Wherever a line in the data below holds "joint", copy that line.

ENTRIES
════════════════

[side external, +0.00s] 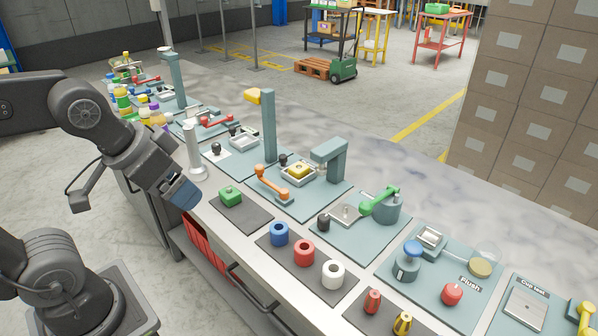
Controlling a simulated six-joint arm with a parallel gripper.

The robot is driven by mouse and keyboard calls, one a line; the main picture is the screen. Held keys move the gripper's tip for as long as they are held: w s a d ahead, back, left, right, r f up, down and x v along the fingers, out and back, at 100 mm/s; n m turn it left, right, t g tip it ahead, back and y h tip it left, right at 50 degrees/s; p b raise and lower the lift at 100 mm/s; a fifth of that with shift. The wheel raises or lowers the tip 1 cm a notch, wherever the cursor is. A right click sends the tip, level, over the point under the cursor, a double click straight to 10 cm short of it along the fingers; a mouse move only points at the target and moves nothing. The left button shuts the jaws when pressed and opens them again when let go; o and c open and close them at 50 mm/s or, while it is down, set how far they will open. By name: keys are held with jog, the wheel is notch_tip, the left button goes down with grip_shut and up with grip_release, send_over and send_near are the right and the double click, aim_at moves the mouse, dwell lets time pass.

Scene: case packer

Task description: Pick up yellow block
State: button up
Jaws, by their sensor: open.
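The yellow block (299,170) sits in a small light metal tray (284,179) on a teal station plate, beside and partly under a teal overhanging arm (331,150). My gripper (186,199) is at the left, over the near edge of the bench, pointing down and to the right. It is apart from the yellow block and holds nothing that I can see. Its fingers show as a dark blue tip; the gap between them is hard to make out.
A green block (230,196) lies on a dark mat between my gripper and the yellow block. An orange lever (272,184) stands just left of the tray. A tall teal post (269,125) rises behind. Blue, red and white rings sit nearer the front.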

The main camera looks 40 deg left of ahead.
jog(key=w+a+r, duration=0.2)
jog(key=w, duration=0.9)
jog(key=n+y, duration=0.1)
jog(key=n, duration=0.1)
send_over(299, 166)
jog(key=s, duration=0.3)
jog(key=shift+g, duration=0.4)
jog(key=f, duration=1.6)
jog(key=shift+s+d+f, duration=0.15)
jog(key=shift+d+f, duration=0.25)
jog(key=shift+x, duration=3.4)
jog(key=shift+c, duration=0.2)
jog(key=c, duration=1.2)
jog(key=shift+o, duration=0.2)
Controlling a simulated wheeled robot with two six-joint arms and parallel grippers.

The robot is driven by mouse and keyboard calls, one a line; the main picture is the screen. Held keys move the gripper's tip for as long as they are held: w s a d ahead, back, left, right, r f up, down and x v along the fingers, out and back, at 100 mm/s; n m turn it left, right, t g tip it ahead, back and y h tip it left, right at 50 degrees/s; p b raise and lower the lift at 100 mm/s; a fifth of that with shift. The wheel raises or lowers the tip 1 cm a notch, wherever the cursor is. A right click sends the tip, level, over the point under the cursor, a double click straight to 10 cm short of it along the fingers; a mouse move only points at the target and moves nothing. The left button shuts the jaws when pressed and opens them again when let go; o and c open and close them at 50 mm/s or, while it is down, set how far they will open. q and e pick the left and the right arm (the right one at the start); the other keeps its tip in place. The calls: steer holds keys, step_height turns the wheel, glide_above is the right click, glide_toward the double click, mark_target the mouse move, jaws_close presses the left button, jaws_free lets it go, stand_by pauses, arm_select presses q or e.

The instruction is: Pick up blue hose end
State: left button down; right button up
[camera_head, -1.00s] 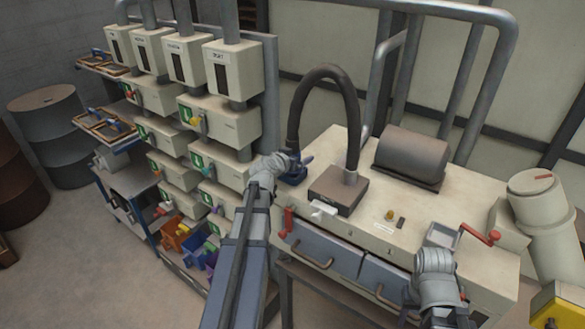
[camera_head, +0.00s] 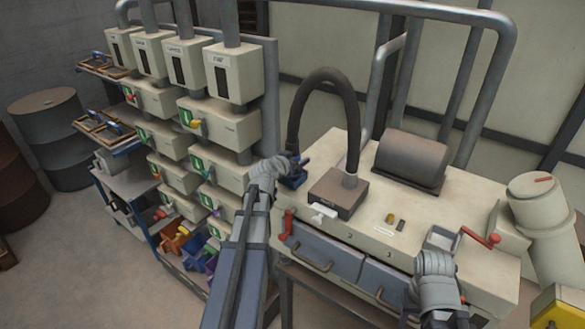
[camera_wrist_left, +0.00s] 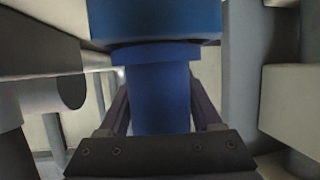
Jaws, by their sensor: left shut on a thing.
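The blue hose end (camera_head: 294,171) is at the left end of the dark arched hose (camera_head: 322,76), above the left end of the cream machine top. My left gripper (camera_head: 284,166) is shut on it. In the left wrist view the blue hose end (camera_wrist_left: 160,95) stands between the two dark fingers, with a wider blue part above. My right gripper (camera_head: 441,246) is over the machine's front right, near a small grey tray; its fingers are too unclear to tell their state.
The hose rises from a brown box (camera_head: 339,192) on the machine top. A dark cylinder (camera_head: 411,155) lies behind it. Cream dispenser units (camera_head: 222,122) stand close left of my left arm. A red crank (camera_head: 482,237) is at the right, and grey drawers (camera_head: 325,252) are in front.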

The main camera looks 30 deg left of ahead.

════════════════

SOLUTION FOR THIS PROBLEM
Controlling a simulated six-joint arm with a parallel gripper.
Controlling a simulated wheeled robot with two six-joint arms and parallel grippers.

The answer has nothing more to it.